Ch. 18: [Admiral Croft to Anne]: “…. Here I am, you
see, staring at a picture. I can never get by this shop without stopping. But
what a thing here is, by way of a boat! Do look at it. Did you ever see the
like? What queer fellows your fine painters must be, to think that anybody
would venture their lives in such a shapeless old cockleshell as that? And yet
here are two gentlemen stuck up in it mightily at their ease, and looking about
them at the rocks and mountains, as if they were not to be upset the next
moment, which they certainly must be. I wonder where that boat was built!’
(laughing heartily); ‘I would not venture over a horsepond in it….Lord! what a
boat it is!’ taking a last look at the picture, as they began to be in motion.
....."There comes old Sir Archibald Drew and his grandson. Look, he sees us; he kisses his hand to you; he takes you for my wife. Ah! the peace has come too soon for that younker. Poor old Sir Archibald!..."
If you figure out the
answer to this quiz, bravo, please reply.

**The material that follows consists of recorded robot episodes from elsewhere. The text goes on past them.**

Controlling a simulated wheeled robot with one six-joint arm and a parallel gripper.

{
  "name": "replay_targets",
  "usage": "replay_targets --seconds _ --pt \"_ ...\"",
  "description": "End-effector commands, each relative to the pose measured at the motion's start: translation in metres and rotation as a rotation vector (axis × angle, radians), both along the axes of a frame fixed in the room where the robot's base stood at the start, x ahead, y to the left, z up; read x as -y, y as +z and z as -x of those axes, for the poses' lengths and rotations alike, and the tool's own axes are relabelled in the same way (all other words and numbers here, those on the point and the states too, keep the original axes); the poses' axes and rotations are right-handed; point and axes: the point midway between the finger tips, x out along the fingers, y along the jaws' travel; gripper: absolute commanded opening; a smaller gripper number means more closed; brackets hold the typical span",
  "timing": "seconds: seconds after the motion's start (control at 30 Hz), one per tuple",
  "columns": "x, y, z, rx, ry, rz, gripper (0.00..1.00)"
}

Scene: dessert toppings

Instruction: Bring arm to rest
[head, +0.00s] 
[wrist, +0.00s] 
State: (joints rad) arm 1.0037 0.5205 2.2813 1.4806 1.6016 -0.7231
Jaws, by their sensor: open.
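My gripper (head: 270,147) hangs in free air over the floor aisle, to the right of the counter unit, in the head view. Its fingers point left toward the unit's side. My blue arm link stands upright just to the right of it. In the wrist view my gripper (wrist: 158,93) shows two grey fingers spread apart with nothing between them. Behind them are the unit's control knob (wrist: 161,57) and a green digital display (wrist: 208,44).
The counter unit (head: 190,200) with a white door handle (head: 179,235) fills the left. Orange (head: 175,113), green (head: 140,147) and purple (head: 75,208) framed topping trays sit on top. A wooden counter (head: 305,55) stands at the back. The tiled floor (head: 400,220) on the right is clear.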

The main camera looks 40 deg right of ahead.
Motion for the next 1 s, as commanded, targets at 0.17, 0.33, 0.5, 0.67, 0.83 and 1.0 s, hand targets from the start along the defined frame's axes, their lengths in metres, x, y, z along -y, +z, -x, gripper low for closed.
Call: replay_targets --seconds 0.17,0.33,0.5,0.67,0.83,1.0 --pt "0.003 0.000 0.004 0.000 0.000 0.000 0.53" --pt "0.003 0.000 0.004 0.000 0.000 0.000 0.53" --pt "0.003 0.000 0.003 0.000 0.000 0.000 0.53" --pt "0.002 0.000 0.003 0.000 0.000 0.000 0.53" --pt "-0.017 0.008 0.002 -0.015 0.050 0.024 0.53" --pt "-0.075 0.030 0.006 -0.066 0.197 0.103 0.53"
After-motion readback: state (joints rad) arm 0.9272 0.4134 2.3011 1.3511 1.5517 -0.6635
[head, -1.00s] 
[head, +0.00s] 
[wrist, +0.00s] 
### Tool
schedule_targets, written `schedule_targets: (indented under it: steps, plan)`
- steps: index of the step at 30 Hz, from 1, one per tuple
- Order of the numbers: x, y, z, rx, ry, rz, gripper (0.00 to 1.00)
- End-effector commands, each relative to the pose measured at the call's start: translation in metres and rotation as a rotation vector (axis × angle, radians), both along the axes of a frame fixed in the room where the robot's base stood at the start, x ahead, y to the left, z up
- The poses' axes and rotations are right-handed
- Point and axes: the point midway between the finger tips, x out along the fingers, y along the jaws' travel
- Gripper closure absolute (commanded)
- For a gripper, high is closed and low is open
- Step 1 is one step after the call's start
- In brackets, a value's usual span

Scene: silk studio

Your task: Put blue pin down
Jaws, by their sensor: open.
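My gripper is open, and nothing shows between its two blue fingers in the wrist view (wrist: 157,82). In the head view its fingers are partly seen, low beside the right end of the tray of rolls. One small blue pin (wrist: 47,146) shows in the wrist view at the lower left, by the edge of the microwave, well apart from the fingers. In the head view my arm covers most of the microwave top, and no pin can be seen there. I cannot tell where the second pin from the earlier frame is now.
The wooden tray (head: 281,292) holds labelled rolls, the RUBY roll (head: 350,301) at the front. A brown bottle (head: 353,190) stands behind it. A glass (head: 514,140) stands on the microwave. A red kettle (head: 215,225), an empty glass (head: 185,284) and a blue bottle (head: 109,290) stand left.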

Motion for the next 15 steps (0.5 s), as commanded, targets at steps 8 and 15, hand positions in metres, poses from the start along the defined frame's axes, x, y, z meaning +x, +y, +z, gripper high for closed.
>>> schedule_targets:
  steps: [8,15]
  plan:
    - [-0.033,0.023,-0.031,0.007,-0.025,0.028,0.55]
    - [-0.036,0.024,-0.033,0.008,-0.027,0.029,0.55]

But that’s the easy part of this quiz.
The “cream” is to then figure out the reason why Jane Austen alluded to that earlier great work of literature in
the above-quoted passages in Persuasion
which all involve Anne Elliot.
In particular, see if you
can discern what drew her special attention to that earlier work, and in
particular, that short episode, which she pointed to, I suggest, with all five
fingers on one hand, and (at least) two on the other! When someone gets the answer,
or if not, then within the next few days, I will reveal my own interpretation
of this extraordinary allusion by Jane Austen.